Evaluating Current Rent Against Market Rent
In the five years we’ve been landlording, market rents have not changed in our area. When most people re-rent their units, the rent price doesn’t change; only the deposit amount changes to what the market will currently bear.
I think that may be changing. Last week there was only one vacant unit advertised on Craigslist in our target rental neighborhood. There’s isn’t much for applicants to choose from. Some suits are advertising for $25 or more per month. The FOR RENT forum for our county on Facebook is full of tenants ranting about landlords charging too much.
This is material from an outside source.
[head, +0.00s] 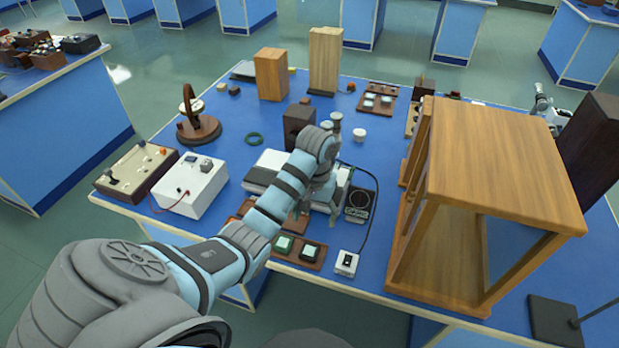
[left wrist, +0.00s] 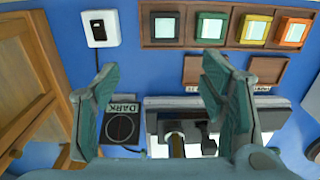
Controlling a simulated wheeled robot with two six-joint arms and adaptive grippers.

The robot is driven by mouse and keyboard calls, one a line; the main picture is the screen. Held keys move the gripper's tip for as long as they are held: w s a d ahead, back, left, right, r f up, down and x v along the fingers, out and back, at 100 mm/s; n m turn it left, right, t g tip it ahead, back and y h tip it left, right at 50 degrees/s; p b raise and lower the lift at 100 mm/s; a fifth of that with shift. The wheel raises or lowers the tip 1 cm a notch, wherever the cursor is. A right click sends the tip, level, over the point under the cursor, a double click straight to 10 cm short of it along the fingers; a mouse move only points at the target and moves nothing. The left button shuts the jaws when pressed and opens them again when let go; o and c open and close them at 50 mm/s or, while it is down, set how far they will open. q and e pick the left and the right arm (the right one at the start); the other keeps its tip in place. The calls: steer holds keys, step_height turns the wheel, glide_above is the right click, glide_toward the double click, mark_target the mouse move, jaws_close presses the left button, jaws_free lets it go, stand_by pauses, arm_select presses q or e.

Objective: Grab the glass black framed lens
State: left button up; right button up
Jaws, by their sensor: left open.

Last weekend I did an annual review of market rents for our current tenants, and reevaluating the water sewer garbage pass through amounts we charge. To do this, I got through the same calculation I go through when we have vacancies - how much similar units rent for on average, what rent is per square footage in the area, what amenities our units have compared to others, and what properties within a few blocks are renting for.
The water sewer garbage was easy – one tenant is using really low amounts of water (if it continues we will refund and lower rent), one tenant is using really high amounts of water (we sent her a letter informing her rent would go up in September if it didn’t reduce to normal levels), and everyone else is pretty close.
I think we could be charging $60 more per month on our best unit, the 3/2 duplex. We’re going to monitor it awhile longer, since one tenant has not yet lived there for one year and we don’t raise rent in the first year. But this fall we might raise rent $30/month, splitting the difference.
Our 3/1 house appears to be $20/month under market rent, but they also have not yet lived there a year. I’m not sure it’s worth the hassle to raise rent $10/month. Two other units are about $10 under market rent, and three are right at market rent.
And so we wait and watch, but with more hope for an upside than in the past.